We should be especially proud of the progress toward greater gender balance in the public service, particularly within senior ranks. It is worth noting that back in 1983, fewer than 5% of women were in senior management positions. Today women make up 41% of senior and executive ranks of the federal public service. Women are taking their rightful place in the federal public service.
They are not only taking on top jobs, but their representation in many groups has also increased dramatically over the years. For example, women now represent nearly 60% of knowledge workers. They also represent about 50% of the economist group and 40% of the commerce officers group.
It is safe to say that over the past two years, there has been a significant change in Canada’s public service, and women have played a big role in that change. Today, the public service provides women and men with equal access to all positions and with identical wages within the same groups and levels.
I am proud of the example we are setting for both private and public sector organizations around the world. I am aware that the situation is not perfect, but remarkable progress has been made in addressing the wage gap between men and women in the federal public service. Since 1999, the difference between total wages for men and total wages for women has been decreasing steadily.
Given this situation, and given the need to ensure that the strides women have made in the federal public sector continue to be maintained, the time is right to put in place a more modern approach to pay equity.

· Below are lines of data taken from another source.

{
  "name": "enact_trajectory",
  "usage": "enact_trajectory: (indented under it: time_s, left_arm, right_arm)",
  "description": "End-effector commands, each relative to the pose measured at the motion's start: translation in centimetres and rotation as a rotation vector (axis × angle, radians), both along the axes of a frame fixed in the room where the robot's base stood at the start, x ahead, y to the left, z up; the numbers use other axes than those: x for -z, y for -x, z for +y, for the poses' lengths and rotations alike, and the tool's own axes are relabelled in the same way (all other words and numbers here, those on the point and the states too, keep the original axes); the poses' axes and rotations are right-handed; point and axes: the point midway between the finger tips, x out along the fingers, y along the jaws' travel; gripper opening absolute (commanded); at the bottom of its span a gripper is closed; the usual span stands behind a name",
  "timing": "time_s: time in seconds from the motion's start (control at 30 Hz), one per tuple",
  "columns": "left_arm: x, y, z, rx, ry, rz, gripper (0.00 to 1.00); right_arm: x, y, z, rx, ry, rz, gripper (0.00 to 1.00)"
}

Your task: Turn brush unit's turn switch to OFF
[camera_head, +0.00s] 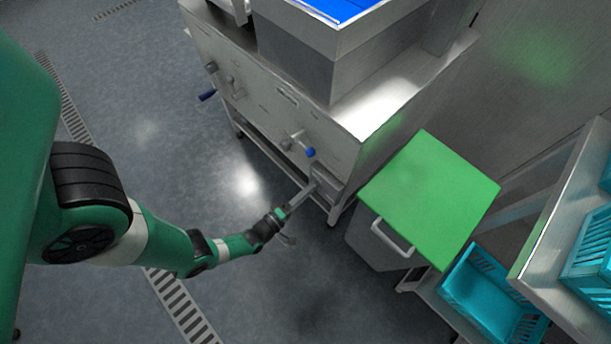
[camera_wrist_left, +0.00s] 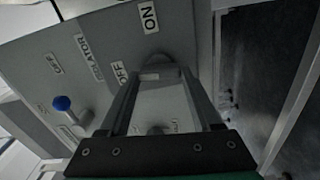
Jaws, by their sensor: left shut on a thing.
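The brush unit (camera_head: 250,95) is a grey steel machine at the top middle of the head view. Its turn switch sits on a grey box (camera_head: 328,184) at the panel's lower right corner. My left gripper (camera_head: 313,187) reaches this box, shut on the switch. In the left wrist view the fingers (camera_wrist_left: 160,75) close around the switch (camera_wrist_left: 155,60), which they mostly hide. An ON label (camera_wrist_left: 149,17) and an OFF label (camera_wrist_left: 120,72) lie beside the fingertips. I cannot tell which label the switch points to. My right gripper is out of view.
A blue-knobbed lever (camera_head: 310,152) stands out from the panel just above the switch box; a dark blue handle (camera_head: 207,95) is farther left. A green-lidded bin (camera_head: 430,195) stands close on the right, beside teal crates (camera_head: 495,290). The floor left of the machine is clear.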

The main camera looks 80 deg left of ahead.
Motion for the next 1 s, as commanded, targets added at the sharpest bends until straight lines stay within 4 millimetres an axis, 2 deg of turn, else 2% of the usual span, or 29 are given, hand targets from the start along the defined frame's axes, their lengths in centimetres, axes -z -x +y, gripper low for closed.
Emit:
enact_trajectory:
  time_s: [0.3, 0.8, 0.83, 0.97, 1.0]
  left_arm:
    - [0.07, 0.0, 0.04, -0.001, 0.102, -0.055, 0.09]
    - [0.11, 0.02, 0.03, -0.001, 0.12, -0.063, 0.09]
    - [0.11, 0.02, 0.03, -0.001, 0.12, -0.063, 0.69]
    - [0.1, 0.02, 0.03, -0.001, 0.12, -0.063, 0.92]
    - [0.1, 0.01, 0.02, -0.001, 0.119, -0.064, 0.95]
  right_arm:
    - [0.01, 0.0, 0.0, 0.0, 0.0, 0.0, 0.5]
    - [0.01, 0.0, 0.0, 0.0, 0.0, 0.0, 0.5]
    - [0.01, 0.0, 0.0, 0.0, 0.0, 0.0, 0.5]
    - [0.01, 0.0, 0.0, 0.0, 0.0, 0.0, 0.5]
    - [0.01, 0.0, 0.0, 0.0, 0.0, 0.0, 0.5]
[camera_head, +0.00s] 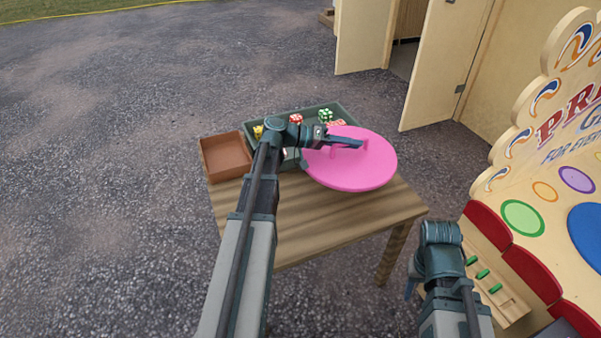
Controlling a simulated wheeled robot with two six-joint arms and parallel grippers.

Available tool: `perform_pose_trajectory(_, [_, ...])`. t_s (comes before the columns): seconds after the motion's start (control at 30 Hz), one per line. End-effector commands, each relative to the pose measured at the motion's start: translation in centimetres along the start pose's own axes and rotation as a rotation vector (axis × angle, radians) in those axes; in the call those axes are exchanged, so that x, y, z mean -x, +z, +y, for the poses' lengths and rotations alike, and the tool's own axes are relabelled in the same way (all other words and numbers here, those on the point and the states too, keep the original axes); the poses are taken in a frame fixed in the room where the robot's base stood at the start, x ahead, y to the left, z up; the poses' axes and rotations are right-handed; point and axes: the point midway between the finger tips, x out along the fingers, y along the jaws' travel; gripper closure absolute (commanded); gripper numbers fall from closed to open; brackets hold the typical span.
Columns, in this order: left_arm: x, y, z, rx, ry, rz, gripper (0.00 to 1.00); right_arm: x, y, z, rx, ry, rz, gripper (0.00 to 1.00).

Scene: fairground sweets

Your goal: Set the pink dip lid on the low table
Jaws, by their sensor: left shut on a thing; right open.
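The pink dip lid (360,173) is a flat round disc with a small pink handle on top. My left gripper (347,142) is shut on its handle. The lid appears over the back right part of the low wooden table (310,226); I cannot tell whether it touches the table or hangs just above it. My right gripper is at the lower right, beside the game stall; its arm (440,258) shows, but its fingers are mostly hidden behind the wrist.
A brown open box (226,157) stands at the table's back left corner. A dark green tray (343,115) with several coloured dice lies behind the lid, partly covered by my left arm. The front of the table is clear. A prize game board (560,150) stands at right.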

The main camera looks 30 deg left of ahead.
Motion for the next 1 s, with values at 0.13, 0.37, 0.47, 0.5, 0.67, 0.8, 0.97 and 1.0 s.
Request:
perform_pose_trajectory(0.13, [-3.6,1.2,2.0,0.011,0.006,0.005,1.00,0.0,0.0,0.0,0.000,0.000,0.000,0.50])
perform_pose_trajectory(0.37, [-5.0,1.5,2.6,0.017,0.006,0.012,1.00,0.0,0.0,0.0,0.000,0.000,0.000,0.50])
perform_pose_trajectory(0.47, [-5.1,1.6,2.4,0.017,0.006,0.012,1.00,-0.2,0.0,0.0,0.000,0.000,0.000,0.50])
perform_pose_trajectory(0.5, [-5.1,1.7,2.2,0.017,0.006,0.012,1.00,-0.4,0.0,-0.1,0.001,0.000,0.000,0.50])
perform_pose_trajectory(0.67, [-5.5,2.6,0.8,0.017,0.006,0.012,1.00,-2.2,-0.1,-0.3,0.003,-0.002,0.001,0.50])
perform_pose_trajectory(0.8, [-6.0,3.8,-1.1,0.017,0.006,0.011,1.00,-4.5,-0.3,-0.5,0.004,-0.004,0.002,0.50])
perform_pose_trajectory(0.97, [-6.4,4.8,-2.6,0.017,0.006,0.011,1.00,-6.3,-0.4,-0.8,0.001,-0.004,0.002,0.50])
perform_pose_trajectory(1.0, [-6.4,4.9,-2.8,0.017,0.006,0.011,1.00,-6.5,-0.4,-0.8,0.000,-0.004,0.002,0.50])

We need to take action to put an end to the long and drawn out court cases of the past. It is worth recalling that the last court ruling on pay equity was in 1999 and at a cost of about $3.2 billion, a settlement that took a gruelling 15 years to achieve. We cannot afford any more repeat performances like that. Public service employees deserve better. Taxpayers deserve better.
Next week the government will table legislation that will ensure such court cases will become a thing of the past. The legislation is important and I encourage every member of the House to support it. We need to move on. We need to replace the existing complaints-based pay equity regime that has left us with a lengthy, costly, adversarial process, a process that does not take into account the realities of the new Canadian labour market.
I note with encouragement the developments over the past two weeks, which has seen the Public Service Alliance of Canada, the country's biggest federal public sector union, withdraw two pay equity complaints through a negotiated settlement with the government. The fact that we are able to come to a negotiated settlement on two important pay equity complaints is another strong sign that the time is right to move forward with a more modern approach to equitable compensation.
Moving to an approach that is based on collaboration with bargaining agents rather than the current adversarial process will ensure pay equity issues are addressed as they arise and that problems are resolved expeditiously.
The legislation the government will introduce will give us a more modern and collaborative approach. It will help us rid the current system, which is archaic, onerous and just plain unfair to employees. However, all these important measures are already being threatened by an opposition that is more interested in lining its own pockets than by leading by example. Just as Canadian families and businesses are doing, the government should show prudence and restraint.
In this global economic instability, supporting the legislation is the right thing to do. It is what Canadians expect. Most important, it will ensure prudent and responsible use of tax dollars and it will protect the principle of equal pay for work of equal value. It will ensure that women and men continue to benefit from quality working conditions in Canada's public service.